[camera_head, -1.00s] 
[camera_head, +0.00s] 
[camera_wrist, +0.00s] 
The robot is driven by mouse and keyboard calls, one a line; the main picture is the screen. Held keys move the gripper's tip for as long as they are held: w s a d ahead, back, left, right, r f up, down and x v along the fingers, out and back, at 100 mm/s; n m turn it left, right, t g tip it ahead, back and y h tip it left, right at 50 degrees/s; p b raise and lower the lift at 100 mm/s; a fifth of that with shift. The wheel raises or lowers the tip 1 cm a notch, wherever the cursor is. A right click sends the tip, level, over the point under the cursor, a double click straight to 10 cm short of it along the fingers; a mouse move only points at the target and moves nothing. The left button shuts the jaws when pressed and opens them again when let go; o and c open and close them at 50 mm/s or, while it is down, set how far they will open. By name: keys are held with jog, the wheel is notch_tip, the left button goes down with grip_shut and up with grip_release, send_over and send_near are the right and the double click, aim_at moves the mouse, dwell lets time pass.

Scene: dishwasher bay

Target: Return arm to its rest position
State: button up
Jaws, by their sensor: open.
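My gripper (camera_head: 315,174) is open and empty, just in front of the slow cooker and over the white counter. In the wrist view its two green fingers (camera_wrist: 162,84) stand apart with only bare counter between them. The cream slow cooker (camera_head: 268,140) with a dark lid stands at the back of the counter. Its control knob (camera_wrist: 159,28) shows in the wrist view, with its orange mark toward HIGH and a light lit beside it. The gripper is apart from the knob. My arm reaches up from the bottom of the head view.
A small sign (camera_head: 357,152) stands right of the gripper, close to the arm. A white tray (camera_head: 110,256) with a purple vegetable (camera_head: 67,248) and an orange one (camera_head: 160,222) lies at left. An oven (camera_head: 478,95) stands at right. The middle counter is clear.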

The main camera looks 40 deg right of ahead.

WHAT YOU NEED TO DO >> From the very first line of the data through the line with "[camera_wrist, +0.00s]" in it, please reproduce each line exactly and output nothing more.

OUTPUT BELOW >>
[camera_head, -1.00s] 
[camera_head, +0.00s] 
[camera_wrist, +0.00s] 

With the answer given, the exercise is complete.